▶ Provided material:
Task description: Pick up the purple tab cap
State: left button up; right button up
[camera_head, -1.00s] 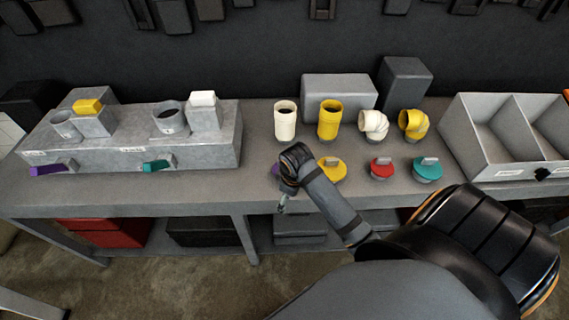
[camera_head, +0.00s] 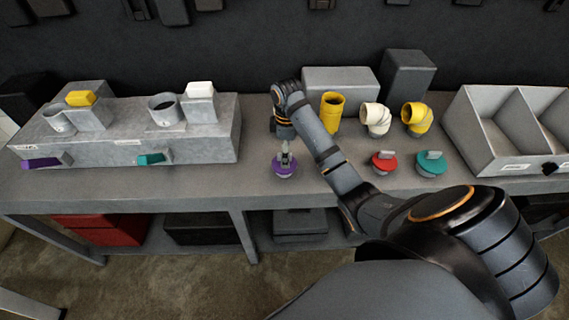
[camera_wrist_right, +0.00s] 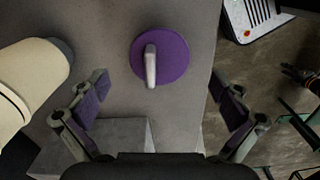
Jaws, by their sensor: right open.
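The purple tab cap (camera_head: 285,168) is a round purple disc with a grey upright tab, lying on the bench near its front edge. In the right wrist view the purple tab cap (camera_wrist_right: 166,58) lies ahead of my fingers, roughly centred between them. My right gripper (camera_head: 286,147) points down just above the cap. It also shows in the right wrist view (camera_wrist_right: 160,95), with its two fingers spread wide and nothing between them. I cannot tell from the head view whether the fingertips touch the cap. My left gripper is not in view.
A red cap (camera_head: 383,163) and a teal cap (camera_head: 431,163) sit to the right. A yellow pipe (camera_head: 331,112) and elbows stand behind. A grey fixture block (camera_head: 200,148) is at left, a divided bin (camera_head: 480,140) at right.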

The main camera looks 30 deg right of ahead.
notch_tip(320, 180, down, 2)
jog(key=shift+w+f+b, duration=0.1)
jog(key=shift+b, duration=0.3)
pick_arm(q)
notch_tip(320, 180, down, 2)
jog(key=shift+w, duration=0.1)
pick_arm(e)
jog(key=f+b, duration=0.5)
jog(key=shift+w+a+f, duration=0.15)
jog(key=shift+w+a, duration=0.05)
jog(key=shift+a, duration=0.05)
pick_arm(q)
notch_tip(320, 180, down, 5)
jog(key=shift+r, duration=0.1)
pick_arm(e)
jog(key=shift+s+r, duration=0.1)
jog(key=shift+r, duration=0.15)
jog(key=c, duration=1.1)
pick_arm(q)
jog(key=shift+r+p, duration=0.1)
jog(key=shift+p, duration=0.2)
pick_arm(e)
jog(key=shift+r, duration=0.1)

▶ What to work on:
Without the images, write out each line of the data verbatim.

▶ The reply:
Task description: Pick up the purple tab cap
State: left button up; right button up
[camera_head, -1.00s] 
[camera_head, +0.00s] 
[camera_wrist_right, +0.00s] 
Jaws, by their sensor: right open.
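The purple tab cap (camera_head: 285,168) is a round purple disc with a grey upright tab, lying on the bench near its front edge. In the right wrist view the purple tab cap (camera_wrist_right: 166,58) lies ahead of my fingers, roughly centred between them. My right gripper (camera_head: 286,147) points down just above the cap. It also shows in the right wrist view (camera_wrist_right: 160,95), with its two fingers spread wide and nothing between them. I cannot tell from the head view whether the fingertips touch the cap. My left gripper is not in view.
A red cap (camera_head: 383,163) and a teal cap (camera_head: 431,163) sit to the right. A yellow pipe (camera_head: 331,112) and elbows stand behind. A grey fixture block (camera_head: 200,148) is at left, a divided bin (camera_head: 480,140) at right.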

The main camera looks 30 deg right of ahead.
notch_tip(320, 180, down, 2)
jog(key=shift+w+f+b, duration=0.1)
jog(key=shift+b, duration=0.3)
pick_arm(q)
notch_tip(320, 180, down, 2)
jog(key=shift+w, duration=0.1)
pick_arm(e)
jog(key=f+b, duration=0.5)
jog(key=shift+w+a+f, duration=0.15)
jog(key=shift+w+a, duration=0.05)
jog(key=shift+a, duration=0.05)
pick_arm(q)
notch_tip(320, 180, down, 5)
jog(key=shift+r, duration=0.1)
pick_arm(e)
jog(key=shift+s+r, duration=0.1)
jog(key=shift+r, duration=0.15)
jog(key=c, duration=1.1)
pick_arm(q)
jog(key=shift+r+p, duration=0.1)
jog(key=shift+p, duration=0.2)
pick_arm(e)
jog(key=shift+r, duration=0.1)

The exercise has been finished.